Robot state and action records
○ ○ ○ ○ ○
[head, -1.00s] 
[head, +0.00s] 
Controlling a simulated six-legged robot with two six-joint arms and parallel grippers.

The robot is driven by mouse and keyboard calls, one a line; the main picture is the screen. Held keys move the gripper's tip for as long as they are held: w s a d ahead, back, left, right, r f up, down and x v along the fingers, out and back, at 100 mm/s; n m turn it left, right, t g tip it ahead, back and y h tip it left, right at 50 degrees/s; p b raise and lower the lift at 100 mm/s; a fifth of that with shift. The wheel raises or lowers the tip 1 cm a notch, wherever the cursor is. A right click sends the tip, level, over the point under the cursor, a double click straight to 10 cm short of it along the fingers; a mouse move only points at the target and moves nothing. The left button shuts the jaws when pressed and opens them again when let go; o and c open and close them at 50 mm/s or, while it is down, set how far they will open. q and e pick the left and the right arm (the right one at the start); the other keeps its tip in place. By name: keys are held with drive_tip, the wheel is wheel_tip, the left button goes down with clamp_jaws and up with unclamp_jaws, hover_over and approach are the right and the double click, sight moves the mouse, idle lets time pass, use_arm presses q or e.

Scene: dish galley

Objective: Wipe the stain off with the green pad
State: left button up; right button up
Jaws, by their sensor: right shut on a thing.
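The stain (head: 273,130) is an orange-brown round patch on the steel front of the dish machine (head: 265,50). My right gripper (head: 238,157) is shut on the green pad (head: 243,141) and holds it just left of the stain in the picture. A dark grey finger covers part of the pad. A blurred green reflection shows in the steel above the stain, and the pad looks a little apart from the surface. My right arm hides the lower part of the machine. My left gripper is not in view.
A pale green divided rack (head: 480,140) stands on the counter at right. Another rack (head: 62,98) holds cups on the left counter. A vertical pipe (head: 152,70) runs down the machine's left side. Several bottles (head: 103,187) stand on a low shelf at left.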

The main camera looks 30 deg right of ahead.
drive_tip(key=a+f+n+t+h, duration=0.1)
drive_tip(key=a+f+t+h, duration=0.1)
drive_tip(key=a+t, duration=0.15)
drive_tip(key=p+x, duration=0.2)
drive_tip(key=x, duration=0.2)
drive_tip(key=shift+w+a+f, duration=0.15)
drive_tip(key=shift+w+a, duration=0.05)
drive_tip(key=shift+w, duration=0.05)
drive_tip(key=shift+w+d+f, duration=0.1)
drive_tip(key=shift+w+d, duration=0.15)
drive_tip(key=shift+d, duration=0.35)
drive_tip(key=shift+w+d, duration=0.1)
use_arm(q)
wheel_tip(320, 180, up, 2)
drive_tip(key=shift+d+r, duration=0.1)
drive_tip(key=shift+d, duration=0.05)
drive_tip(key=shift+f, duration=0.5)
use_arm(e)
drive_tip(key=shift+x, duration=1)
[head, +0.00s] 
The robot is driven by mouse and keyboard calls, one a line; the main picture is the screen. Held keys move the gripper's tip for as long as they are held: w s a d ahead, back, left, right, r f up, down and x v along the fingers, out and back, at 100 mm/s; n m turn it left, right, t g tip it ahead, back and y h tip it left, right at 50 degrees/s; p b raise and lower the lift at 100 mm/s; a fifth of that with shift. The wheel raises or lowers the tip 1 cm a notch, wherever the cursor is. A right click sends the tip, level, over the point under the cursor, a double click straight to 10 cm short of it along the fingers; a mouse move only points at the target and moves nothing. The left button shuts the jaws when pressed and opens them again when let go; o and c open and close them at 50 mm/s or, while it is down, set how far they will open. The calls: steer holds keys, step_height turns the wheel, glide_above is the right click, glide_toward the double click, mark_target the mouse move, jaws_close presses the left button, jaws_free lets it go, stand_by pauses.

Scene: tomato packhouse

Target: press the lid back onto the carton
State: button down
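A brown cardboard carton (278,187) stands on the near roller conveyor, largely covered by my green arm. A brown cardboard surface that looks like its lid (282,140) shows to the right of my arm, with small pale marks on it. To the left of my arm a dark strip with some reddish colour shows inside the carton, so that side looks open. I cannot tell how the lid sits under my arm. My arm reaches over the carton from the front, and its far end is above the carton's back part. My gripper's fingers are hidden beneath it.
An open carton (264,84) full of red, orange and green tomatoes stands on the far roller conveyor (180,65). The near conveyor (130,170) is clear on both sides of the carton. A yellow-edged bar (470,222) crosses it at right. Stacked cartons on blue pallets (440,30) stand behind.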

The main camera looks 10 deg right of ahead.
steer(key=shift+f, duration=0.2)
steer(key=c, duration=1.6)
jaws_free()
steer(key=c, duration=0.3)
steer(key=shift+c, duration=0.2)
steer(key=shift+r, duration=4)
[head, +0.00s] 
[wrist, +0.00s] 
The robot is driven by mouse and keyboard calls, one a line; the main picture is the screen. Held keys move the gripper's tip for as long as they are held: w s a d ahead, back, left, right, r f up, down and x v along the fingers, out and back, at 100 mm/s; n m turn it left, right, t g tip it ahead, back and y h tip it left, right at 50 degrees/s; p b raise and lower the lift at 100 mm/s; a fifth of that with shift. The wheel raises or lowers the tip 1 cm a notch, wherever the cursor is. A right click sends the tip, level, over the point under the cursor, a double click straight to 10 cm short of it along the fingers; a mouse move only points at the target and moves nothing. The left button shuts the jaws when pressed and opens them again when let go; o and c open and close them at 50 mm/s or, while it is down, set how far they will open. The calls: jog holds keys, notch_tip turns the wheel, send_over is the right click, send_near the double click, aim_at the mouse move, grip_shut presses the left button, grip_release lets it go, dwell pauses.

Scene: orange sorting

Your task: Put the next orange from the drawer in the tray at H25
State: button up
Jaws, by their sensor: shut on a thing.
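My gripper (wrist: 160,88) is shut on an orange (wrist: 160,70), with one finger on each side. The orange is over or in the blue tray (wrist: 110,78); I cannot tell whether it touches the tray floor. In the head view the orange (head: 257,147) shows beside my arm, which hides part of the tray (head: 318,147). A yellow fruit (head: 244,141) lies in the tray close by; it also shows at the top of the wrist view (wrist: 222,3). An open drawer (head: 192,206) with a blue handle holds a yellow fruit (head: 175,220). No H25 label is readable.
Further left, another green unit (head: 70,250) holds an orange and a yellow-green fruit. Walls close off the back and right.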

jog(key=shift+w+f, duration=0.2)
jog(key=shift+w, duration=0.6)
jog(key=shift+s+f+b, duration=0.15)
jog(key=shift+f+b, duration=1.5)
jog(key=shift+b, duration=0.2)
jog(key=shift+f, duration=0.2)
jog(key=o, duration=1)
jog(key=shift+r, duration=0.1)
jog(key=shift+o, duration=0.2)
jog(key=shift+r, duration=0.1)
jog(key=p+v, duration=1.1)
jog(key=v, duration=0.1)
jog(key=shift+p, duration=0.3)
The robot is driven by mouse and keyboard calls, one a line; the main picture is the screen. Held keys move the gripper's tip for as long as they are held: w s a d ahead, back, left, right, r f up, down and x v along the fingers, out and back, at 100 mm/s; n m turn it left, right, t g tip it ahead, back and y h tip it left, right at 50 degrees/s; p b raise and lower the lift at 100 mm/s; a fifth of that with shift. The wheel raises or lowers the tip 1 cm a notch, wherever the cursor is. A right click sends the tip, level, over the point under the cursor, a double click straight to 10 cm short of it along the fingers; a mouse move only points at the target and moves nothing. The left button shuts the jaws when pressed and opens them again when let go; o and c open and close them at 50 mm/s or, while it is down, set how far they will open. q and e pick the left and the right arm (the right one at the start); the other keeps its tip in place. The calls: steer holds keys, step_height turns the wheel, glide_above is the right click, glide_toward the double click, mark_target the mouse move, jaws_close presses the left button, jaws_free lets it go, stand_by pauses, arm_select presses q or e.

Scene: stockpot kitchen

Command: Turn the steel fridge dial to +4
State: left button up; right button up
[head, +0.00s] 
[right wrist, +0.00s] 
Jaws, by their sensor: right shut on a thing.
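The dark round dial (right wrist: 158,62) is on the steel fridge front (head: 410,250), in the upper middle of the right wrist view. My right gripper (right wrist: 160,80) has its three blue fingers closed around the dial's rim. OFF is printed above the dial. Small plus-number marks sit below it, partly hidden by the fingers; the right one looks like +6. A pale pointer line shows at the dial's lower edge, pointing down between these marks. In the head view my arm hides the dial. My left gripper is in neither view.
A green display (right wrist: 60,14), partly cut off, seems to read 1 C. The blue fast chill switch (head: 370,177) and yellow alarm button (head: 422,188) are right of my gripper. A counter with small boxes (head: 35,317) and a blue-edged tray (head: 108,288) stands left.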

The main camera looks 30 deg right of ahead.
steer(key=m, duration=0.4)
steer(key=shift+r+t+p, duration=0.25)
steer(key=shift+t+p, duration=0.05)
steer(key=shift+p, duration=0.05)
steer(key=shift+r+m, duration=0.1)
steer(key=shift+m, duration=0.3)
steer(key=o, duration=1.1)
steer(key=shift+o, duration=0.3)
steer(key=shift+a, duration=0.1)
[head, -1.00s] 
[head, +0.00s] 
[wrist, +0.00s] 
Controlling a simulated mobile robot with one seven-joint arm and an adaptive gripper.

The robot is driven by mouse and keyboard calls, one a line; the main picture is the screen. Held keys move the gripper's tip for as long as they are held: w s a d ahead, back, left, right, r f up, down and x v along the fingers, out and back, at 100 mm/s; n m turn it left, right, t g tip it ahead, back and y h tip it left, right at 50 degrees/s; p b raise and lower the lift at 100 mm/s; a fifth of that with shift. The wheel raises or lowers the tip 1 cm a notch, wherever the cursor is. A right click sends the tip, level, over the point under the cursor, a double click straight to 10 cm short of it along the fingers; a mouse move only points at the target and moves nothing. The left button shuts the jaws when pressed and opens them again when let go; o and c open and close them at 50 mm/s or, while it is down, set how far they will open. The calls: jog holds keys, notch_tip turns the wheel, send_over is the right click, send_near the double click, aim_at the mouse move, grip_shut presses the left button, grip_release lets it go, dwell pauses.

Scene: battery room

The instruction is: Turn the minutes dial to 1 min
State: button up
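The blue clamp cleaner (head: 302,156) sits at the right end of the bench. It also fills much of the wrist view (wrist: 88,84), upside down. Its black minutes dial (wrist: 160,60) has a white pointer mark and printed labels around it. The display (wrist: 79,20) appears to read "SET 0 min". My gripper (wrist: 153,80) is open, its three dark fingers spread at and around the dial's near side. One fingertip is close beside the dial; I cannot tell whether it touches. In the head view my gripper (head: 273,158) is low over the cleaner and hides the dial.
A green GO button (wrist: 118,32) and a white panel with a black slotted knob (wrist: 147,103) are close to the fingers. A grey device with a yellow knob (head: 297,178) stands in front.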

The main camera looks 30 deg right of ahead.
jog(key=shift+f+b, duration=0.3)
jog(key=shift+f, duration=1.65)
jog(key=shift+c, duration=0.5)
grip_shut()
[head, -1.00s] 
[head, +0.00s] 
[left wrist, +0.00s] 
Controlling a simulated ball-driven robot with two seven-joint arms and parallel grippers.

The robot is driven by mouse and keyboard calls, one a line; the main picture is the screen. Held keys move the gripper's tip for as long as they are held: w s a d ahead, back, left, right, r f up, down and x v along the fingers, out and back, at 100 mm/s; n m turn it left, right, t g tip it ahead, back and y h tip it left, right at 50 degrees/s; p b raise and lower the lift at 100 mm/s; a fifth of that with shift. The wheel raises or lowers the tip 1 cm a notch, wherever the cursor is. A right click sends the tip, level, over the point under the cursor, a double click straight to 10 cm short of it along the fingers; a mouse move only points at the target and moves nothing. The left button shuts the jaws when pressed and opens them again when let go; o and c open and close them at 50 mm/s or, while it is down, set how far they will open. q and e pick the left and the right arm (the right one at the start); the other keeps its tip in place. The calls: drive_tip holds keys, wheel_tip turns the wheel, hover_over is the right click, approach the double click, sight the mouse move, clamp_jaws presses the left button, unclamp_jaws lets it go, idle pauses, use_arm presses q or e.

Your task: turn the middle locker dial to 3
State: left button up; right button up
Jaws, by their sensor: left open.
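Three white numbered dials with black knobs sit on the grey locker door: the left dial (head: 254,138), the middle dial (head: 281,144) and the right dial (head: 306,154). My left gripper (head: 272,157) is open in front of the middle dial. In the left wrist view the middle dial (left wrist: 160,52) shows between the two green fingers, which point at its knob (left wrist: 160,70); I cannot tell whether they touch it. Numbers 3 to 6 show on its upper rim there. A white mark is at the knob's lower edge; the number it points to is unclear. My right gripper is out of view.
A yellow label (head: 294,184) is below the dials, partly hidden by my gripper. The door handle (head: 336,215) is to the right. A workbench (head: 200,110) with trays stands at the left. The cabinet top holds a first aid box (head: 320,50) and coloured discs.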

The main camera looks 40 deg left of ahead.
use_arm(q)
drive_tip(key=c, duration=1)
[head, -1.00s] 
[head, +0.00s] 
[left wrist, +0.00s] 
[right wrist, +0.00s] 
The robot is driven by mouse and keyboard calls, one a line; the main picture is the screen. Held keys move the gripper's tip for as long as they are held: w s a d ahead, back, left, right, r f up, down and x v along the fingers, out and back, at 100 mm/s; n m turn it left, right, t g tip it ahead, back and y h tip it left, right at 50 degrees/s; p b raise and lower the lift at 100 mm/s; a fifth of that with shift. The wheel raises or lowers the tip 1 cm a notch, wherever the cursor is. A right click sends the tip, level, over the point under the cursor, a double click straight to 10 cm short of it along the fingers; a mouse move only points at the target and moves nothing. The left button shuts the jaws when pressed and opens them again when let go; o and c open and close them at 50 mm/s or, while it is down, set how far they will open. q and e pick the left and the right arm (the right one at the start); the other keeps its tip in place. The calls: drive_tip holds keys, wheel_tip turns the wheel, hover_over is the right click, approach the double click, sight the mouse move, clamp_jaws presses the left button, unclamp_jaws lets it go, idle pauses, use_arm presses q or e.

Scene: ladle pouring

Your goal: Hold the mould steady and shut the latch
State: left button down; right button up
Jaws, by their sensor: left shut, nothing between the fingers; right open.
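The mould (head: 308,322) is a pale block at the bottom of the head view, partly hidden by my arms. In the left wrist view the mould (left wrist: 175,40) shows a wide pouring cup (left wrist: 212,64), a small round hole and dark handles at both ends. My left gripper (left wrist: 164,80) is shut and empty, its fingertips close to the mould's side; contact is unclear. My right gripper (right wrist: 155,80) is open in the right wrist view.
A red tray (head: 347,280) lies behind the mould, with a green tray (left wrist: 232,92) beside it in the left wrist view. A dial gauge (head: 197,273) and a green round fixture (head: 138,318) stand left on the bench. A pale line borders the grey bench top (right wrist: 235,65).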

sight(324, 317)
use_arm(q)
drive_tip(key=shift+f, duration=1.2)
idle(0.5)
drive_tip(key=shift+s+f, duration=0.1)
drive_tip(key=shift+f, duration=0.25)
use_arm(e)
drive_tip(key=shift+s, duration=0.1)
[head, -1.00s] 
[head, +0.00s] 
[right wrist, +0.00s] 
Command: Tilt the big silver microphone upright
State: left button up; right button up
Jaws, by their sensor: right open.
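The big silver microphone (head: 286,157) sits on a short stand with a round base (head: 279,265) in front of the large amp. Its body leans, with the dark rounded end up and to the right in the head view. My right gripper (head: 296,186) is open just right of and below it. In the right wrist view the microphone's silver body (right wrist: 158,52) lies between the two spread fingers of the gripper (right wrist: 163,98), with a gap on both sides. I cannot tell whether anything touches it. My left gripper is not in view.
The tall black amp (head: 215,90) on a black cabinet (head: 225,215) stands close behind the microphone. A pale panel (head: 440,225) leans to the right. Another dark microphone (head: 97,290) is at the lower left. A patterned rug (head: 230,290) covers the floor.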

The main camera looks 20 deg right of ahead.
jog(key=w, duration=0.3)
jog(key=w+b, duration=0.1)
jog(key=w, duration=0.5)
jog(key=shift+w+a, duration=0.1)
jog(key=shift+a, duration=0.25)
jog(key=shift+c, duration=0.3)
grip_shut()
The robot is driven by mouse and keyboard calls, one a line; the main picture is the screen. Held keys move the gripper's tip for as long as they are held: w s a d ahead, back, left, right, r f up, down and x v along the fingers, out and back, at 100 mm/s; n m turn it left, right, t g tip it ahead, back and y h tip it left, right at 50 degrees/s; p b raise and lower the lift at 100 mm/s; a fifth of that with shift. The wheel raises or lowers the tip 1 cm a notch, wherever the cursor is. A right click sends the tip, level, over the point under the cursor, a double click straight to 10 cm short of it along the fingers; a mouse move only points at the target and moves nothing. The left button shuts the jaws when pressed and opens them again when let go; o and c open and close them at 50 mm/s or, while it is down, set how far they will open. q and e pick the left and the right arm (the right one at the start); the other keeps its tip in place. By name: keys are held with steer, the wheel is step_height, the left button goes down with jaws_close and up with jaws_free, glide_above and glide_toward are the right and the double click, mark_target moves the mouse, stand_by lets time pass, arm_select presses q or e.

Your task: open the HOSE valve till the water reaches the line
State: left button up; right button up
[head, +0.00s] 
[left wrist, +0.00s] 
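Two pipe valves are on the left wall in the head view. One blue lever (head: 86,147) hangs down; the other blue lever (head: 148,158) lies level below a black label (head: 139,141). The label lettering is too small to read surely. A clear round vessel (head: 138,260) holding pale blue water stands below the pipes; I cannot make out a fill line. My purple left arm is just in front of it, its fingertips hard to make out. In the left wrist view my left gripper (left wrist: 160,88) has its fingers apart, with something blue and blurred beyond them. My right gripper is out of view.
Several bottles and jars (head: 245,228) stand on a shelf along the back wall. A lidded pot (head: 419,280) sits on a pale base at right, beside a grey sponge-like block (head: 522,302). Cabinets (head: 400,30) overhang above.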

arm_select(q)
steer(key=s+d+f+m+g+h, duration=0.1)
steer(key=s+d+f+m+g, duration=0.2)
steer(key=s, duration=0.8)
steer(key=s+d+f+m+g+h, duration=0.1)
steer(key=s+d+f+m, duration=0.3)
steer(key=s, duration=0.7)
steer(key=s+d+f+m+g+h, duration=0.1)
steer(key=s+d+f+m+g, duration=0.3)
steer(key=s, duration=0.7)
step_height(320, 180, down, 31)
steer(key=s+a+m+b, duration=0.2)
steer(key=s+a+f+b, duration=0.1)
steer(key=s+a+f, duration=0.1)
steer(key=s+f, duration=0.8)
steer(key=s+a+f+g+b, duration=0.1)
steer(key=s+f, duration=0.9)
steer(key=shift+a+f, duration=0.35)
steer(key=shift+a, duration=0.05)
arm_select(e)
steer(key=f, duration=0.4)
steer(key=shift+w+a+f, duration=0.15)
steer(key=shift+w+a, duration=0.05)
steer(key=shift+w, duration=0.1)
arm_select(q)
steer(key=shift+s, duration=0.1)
○ ○ ○ ○ ○
#### Work required:
Extract exactly and only these lines: the line containing "The instruction is: Turn", the line containing "Controlling a simulated ball-driven", and every line between them.

#### Correct result:
The instruction is: Turn the minutes dial to 1 min
State: button up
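The blue clamp cleaner (head: 302,156) sits at the right end of the bench. It also fills much of the wrist view (wrist: 88,84), upside down. Its black minutes dial (wrist: 160,60) has a white pointer mark and printed labels around it. The display (wrist: 79,20) appears to read "SET 0 min". My gripper (wrist: 153,80) is open, its three dark fingers spread at and around the dial's near side. One fingertip is close beside the dial; I cannot tell whether it touches. In the head view my gripper (head: 273,158) is low over the cleaner and hides the dial.
A green GO button (wrist: 118,32) and a white panel with a black slotted knob (wrist: 147,103) are close to the fingers. A grey device with a yellow knob (head: 297,178) stands in front.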

The main camera looks 30 deg right of ahead.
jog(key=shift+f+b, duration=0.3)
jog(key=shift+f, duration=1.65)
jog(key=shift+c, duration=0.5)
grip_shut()
[head, -1.00s] 
[head, +0.00s] 
[left wrist, +0.00s] 
Controlling a simulated ball-driven robot with two seven-joint arms and parallel grippers.

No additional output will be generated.